Exercise directions – Copy the lines below verbatim, but only from the line containing "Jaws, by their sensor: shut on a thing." through the end of the data.

Raw data –
__________

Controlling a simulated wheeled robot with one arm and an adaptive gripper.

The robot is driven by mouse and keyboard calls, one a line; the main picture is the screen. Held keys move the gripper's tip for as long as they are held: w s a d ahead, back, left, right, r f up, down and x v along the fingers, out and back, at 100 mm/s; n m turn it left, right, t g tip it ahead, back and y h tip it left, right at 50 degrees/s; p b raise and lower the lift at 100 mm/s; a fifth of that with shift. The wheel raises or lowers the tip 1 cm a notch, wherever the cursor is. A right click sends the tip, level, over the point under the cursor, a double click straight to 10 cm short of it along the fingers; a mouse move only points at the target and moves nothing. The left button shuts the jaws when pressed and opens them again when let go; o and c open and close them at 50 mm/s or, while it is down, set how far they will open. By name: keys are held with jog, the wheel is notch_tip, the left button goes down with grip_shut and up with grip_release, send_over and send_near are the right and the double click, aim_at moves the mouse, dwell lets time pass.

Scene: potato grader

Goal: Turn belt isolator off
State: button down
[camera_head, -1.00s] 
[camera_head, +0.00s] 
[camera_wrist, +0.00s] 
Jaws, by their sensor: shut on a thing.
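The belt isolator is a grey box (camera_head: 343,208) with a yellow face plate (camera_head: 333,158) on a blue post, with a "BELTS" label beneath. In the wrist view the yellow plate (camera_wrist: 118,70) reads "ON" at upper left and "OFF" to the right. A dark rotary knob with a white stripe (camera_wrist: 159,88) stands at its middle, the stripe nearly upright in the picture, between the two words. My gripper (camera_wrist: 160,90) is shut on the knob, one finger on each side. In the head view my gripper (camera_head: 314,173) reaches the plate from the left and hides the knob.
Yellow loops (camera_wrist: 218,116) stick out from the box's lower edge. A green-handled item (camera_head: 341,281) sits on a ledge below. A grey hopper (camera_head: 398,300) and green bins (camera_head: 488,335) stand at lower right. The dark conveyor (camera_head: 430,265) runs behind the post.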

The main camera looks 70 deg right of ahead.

__________

Output below –
Jaws, by their sensor: shut on a thing.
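The belt isolator is a grey box (camera_head: 343,208) with a yellow face plate (camera_head: 333,158) on a blue post, with a "BELTS" label beneath. In the wrist view the yellow plate (camera_wrist: 118,70) reads "ON" at upper left and "OFF" to the right. A dark rotary knob with a white stripe (camera_wrist: 159,88) stands at its middle, the stripe nearly upright in the picture, between the two words. My gripper (camera_wrist: 160,90) is shut on the knob, one finger on each side. In the head view my gripper (camera_head: 314,173) reaches the plate from the left and hides the knob.
Yellow loops (camera_wrist: 218,116) stick out from the box's lower edge. A green-handled item (camera_head: 341,281) sits on a ledge below. A grey hopper (camera_head: 398,300) and green bins (camera_head: 488,335) stand at lower right. The dark conveyor (camera_head: 430,265) runs behind the post.

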The main camera looks 70 deg right of ahead.

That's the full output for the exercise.